Producers Sue New Mexico County Over Drilling Ban by Jim Magill, November 15, 2013, Platts
An industry trade group and three landowners filed suit in federal court this week against a northern New Mexico County, challenging its right to ban all oil and gas drilling. … The suit asks the court to declare the county ordinance unconstitutional and overturn it. … Attorneys from the Community Environmental Legal Defense Fund, which helped draft the Mora County ordinance, and from the Environmental Law Center will be defending the county in the lawsuit. Kathleen Dudley, a CELDF community rights organizer, said the lawsuit differs from other legal challenges to municipal fracking bans in that it directly challenges the legal theory that asserts corporations are legal persons.
“The focus on the lawsuit won’t be on fracking but on challenging the current fact that corporations, like the plaintiffs, actually have more rights than the people of Mora County. That’s why it’s being taken into federal court,” she said. “We don’t have a fracking problem. We actually have a democracy problem.” Alfonso Griego, vice chairman of the Mora County Board of Commissioners, on Thursday declined to discuss the lawsuit but defended the county’s right to pass the ordinance. “It’s about the water. My ultimate goal is to protect the water sources of Mora County against contamination,” he said.
Griego said the state should not have the right to prohibit the county from passing a drilling ban. “The state doesn’t live in Mora County. We the people live in Mora County. It’s our right to see how want to live; that’s afforded to us by both the state and federal constitutions.” [Emphasis added]
Mora County sued over oil-drilling ban by Steve Terrell, November 12, 2013, santafenewmexican
In a dispute being watched around the United States, a statewide oil and gas association and three Mora County landowners are suing the Mora County Commission over its ban on oil drilling. The lawsuit, filed Monday in U.S. District Court in Albuquerque, claims the county’s action in April violates the plaintiffs’ civil rights and is unconstitutional. “What the Mora County Commission has done with this ordinance is an insult to the U.S. Constitution and every free citizen,” said Richard Gilliland, president of the Independent Petroleum Association of New Mexico, in a news release Tuesday. The group is one of the plaintiffs in the case. Mora County Commissioner John Olivas said Tuesday he had not seen the suit, so he declined to discuss the legal action itself. However, he defended the commission’s vote. “I was in a position to protect our resources in Mora County,” he said. “We’re ready for this fight.” The ban, which passed the commission on a 2-1 vote, says it “shall be unlawful for any corporation to engage in the extraction of oil, natural gas, or other hydrocarbons within Mora County.”
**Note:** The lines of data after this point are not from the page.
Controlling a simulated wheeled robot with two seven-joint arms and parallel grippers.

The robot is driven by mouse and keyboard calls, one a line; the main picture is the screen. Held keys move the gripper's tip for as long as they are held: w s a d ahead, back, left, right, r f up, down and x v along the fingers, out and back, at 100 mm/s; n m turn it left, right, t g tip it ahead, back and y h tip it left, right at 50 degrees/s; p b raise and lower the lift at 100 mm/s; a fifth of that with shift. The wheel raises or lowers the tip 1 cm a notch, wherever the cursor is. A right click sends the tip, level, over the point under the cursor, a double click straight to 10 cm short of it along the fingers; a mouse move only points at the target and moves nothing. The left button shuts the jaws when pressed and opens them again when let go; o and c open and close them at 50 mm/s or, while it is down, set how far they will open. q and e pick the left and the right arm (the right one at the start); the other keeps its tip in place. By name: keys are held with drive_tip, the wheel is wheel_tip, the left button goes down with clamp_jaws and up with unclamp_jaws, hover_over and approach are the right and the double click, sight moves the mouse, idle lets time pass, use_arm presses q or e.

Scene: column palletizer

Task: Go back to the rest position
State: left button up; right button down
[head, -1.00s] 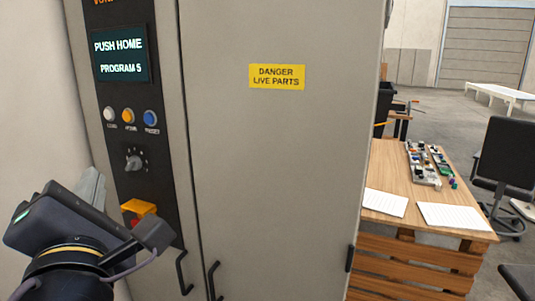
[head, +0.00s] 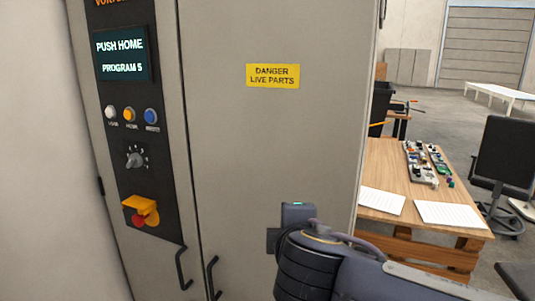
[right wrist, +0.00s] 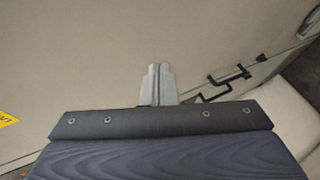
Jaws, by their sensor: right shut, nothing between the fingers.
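My right arm comes in from the lower right of the head view, with its wrist in front of the lower part of the grey cabinet door (head: 240,160). Its fingers cannot be made out there. In the right wrist view my right gripper (right wrist: 157,84) is shut and empty, its two grey fingertips together in front of the cabinet surface. Whether they touch it cannot be told. My left gripper is not in view. The control panel display (head: 121,55) reads "PUSH HOME PROGRAM 5".
The panel has white, orange and blue buttons (head: 130,114), a knob (head: 134,160) and a red stop button (head: 138,220) under a yellow guard. Dark door handles (head: 213,279) stick out low down. A wooden table (head: 391,165) and a chair (head: 505,155) stand to the right.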

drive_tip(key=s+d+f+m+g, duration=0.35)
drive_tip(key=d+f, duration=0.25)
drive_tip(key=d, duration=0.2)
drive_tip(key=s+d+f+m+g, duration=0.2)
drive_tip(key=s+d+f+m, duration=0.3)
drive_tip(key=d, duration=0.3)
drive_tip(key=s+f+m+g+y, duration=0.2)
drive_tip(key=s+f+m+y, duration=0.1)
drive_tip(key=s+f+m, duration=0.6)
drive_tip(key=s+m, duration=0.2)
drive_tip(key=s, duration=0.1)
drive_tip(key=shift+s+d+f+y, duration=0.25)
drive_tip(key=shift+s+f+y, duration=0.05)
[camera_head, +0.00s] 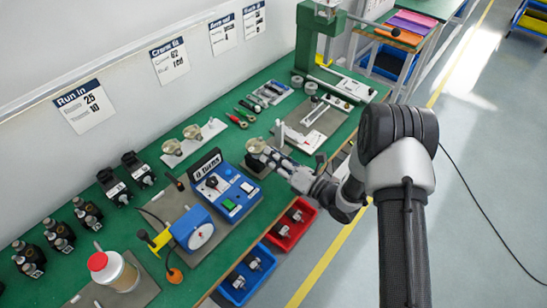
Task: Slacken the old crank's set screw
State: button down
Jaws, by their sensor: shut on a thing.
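My gripper (270,157) reaches in from the right over the bench and is shut on a small thing, too small here to identify. It is beside a tan round part (256,145) above a grey mat, just right of the blue counter box (227,188). A blue unit with a white dial (199,236) stands at the front left. It has a yellow piece (160,240) on its left side and an orange knob (174,276) below; this may be the crank. I cannot make out a set screw.
A red bin (291,224) and a blue bin (247,275) hang at the bench's front edge. A glue-like bottle (115,271) with a red cap stands at the near left. Dark encoders (137,168) line the wall side. A green press (318,35) stands at the back.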

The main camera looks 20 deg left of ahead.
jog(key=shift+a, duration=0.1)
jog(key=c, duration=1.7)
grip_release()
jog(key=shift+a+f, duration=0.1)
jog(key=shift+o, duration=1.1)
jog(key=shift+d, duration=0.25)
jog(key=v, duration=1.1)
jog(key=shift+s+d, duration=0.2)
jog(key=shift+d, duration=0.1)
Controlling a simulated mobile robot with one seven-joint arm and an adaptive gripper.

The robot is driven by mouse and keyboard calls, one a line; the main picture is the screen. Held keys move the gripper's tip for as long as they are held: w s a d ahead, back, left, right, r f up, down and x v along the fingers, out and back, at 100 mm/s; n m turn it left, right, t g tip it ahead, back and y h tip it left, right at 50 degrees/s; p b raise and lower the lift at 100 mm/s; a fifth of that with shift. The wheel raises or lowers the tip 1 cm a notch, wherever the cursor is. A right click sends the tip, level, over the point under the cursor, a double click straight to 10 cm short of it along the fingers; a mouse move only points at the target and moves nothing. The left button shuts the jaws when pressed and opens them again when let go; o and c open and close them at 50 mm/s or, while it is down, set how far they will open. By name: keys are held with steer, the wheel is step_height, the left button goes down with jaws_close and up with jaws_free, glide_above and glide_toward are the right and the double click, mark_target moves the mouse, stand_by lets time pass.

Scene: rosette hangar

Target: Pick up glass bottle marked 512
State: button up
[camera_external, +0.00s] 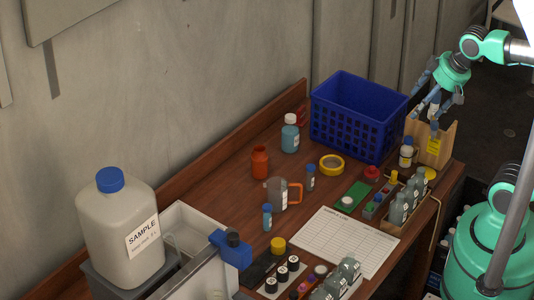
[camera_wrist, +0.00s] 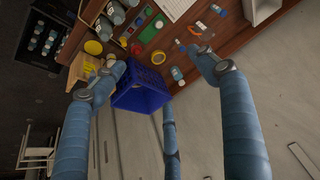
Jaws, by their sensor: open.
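Several grey glass bottles (camera_external: 399,207) with white labels stand in a wooden rack near the table's right front edge. More grey bottles (camera_external: 348,270) stand at the front bottom of the external view. The labels are too small to read, so I cannot tell which bottle is marked 512. Grey bottles (camera_wrist: 117,14) also show at the top of the wrist view. My gripper (camera_external: 432,108) is open and empty, above the table's right end near a wooden box (camera_external: 440,152). Its spread fingers (camera_wrist: 157,70) show in the wrist view, away from the grey bottles.
A blue crate (camera_external: 345,127) stands beside the wooden box, close under my gripper; it also shows between the fingers (camera_wrist: 140,98).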

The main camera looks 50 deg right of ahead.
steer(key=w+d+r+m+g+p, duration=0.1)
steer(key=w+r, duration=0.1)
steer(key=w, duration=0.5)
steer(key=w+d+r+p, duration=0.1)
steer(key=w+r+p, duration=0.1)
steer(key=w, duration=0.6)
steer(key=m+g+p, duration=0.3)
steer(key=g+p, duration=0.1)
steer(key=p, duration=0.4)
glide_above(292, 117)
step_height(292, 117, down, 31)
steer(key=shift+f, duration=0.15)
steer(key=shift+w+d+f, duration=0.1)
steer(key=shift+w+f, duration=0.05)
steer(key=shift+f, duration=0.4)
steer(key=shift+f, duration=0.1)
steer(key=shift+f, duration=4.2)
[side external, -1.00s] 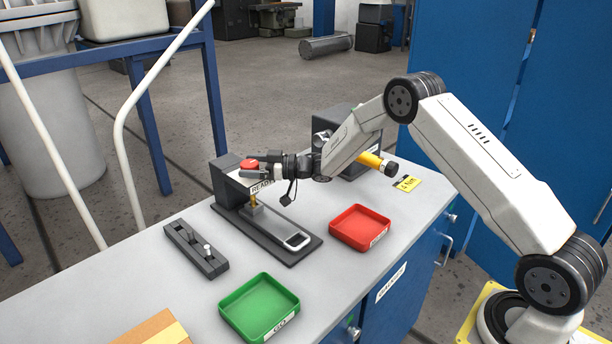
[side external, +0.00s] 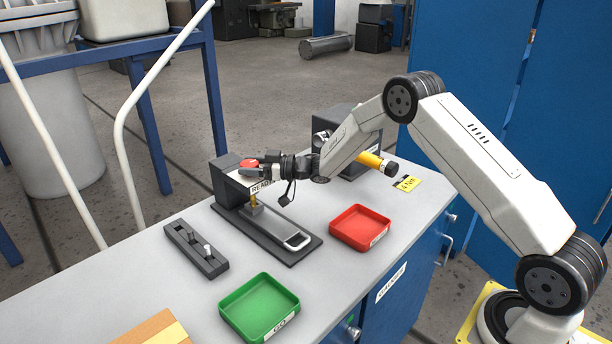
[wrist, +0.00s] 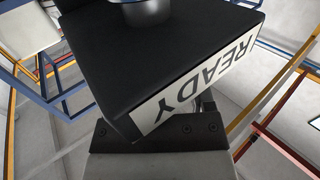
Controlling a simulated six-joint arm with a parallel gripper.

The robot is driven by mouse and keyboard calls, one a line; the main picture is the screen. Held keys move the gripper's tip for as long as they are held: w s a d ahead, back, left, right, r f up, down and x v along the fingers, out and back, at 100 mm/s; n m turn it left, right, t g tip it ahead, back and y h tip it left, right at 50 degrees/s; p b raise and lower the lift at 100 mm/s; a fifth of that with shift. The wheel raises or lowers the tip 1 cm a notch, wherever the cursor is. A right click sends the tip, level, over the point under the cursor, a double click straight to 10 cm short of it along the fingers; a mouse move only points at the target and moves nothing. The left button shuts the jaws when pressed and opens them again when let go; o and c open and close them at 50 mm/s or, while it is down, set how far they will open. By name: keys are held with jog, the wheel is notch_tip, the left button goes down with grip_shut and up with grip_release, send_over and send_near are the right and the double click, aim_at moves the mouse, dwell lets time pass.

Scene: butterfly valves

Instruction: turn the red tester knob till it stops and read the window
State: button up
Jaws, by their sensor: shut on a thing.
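The tester (side external: 226,188) is a dark block on a long base plate, with the red knob (side external: 249,163) on top of its head. My gripper (side external: 253,167) is shut on the red knob, reaching in from the right and partly covering it. On the head's front face a white window (side external: 261,187) shows black letters, its right end hidden in the side view. In the wrist view the window (wrist: 196,82) is upside down and reads READY. The red knob and my fingertips do not show clearly there. Below the head, a brass stem stands over a small block on the plate.
A red tray (side external: 360,228) is right of the tester and a green tray (side external: 259,306) in front. A dark rack with pins (side external: 196,249) stands left. A yellow-handled tool (side external: 372,161) by a dark block is behind my wrist. Grey bench top is clear between them.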

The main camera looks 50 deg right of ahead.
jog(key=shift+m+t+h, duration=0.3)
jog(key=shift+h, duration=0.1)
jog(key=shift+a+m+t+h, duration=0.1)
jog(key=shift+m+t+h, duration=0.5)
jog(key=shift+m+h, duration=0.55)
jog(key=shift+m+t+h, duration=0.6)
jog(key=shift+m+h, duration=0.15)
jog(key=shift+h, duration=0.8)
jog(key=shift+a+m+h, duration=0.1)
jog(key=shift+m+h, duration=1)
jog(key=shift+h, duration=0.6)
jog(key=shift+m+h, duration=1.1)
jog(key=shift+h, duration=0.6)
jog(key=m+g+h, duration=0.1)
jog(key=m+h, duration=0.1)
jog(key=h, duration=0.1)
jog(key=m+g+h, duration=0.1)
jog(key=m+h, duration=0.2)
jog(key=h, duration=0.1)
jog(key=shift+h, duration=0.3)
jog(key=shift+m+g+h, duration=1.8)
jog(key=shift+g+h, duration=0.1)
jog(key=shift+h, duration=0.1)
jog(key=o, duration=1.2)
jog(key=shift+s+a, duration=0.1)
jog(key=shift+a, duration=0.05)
The ordinance says, “The People of Mora County recognize that water is essential for the life, prosperity, sustainability, and health of their community and that damage to natural groundwater and surface water sources imposes great tangible loss, to the People, natural communities and ecosystems of Mora County, not just for today but for future generations. The People of Mora County recognize that they may be forced, without their consent, to endure or attempt to repair harm inflicted on their environment and their vital water supply, which they have no equivalent governing authority to prevent under current state and federal law.”
However, the lawsuit claims the “true purpose” of the county law is not to protect the water, but to stop the “lawful development of oil and natural gas” and to ban hydraulic fracturing in the county. “If defendants’ true goal was to protect surface and groundwater supplies within the county, the ordinance would address other industries that are known sources of water pollution, such as the agricultural industry,” the lawsuit argues. Mora was the first county in the United States to impose an outright ban on all drilling. Shortly before that vote, the San Miguel County Commission rejected a similar drilling ban. [Emphasis added]
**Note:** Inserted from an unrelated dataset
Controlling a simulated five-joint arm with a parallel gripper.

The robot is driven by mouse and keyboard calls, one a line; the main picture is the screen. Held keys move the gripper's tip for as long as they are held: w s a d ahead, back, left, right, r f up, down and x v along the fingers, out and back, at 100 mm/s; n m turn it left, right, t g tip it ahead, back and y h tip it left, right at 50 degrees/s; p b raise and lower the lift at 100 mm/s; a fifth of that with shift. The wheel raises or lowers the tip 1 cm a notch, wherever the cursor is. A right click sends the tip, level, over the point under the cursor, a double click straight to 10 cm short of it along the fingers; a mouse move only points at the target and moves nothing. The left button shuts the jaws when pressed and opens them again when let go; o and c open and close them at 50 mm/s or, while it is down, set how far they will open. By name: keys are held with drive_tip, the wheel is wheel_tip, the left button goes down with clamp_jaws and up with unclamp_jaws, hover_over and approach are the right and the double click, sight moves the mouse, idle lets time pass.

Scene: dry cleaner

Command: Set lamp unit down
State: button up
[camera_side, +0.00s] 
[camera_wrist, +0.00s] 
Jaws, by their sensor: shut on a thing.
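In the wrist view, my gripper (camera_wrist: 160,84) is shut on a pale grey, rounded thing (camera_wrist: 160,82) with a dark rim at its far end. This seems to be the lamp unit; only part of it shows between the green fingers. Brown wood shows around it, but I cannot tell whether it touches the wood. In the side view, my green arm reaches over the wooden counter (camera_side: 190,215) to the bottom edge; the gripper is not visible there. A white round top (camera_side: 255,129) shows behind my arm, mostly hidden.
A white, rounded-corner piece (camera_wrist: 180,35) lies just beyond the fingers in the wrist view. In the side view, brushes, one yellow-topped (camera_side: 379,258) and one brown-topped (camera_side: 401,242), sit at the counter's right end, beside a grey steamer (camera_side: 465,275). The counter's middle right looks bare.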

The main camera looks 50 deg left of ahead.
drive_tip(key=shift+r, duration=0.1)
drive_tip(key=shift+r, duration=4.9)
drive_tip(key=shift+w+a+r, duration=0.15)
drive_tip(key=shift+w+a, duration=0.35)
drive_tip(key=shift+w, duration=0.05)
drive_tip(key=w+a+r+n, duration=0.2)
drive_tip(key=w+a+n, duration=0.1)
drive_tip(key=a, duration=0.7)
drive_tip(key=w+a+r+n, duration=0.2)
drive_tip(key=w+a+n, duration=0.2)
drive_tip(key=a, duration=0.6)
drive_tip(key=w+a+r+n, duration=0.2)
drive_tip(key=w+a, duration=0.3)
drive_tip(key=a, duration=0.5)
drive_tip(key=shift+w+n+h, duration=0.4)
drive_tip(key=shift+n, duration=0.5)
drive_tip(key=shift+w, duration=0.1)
Mora County oil and gas drilling ban heading to court by Maria Guerrero, November 11, 2013, KOB Eyewitness News 4
The fight against Mora County’s ban on oil and gas drilling is heading to court. The county is being sued by those who argue it has no right to get in the way of exploration and money making. No one is even really sure there’s oil and natural gas underneath Mora County. Property owners just want to be able to look. But projects have been on hold since the county commission passed an ordinance in April. It became the first county in the nation to pass such a ban. A 30-page lawsuit lays out the fight.
Those who want the freedom to drill for oil and gas in Mora County include the 125-thousand acre ranch owned by the Yates family of Artesia. The Independent Petroleum Association of New Mexico is also a plaintiff in the civil rights lawsuit. “What this ordinance does is prohibits us from even leasing, from even drilling, from even hydraulically fracking,” said the association’s executive director Karin Foster. Foster calls the county’s ban unconstitutional. “What this county is trying to do is prohibit us from speaking about the ordinance and it’s taking away property rights of owners,” she said.
At the heart of the Mora County ban is the commission’s concern that ground water may be impacted in the drilling process. Foster says that’s “misfounded.” “I would urge the county commissioners and the people of Mora County to really educate themselves about the oil and gas process and not point to ground water protection as a red herring because you can have very safe oil and gas production like you do in Hobbs, New Mexico or Roswell or San Juan without impacting the ground water,” she said. The case is in District Court.